START GIVEN MATERIAL

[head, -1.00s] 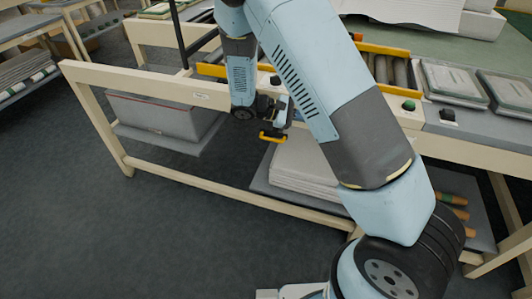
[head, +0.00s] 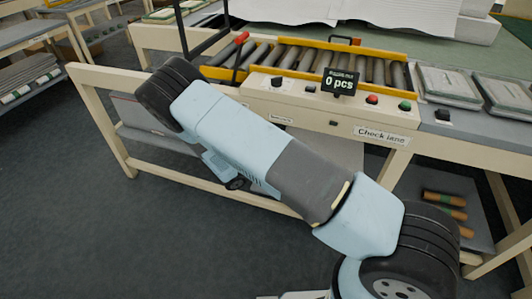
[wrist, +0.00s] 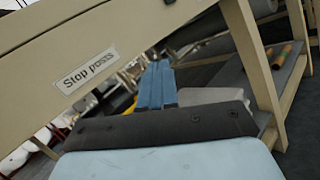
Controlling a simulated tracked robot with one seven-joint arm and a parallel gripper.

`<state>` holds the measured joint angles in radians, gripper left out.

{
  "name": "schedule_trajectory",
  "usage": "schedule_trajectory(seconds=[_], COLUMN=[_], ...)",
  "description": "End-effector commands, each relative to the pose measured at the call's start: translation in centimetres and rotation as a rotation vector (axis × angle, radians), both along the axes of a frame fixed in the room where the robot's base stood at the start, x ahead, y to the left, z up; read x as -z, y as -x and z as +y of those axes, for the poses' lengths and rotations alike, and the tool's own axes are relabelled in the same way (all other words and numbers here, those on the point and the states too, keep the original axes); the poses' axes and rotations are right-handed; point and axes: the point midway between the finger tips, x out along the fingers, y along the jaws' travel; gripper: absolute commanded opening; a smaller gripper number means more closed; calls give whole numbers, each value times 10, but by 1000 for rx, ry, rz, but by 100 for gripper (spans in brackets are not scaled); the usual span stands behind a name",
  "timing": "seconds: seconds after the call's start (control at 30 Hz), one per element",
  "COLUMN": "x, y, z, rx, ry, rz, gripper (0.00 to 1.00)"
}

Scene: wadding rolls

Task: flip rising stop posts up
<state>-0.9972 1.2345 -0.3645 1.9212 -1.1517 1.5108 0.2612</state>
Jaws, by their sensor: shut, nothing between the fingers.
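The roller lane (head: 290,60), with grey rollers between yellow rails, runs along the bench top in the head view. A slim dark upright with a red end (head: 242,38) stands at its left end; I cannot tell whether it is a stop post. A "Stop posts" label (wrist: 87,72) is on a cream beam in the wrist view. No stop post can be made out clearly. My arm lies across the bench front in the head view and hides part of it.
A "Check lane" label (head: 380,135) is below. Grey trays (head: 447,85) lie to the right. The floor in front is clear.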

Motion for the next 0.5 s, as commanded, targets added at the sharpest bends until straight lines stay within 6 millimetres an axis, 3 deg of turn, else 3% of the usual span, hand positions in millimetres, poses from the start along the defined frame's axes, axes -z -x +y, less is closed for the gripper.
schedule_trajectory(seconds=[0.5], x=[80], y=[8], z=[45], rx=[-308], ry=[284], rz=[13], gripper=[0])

END GIVEN MATERIAL

→ **GOAL OF THE EXERCISE**: Output exactly the lines between the one containing "Motion for the" and the final line above, both inclusive.

→ **TASK SOLUTION**:
Motion for the next 0.5 s, as commanded, targets added at the sharpest bends until straight lines stay within 6 millimetres an axis, 3 deg of turn, else 3% of the usual span, hand positions in millimetres, poses from the start along the defined frame's axes, axes -z -x +y, less is closed for the gripper.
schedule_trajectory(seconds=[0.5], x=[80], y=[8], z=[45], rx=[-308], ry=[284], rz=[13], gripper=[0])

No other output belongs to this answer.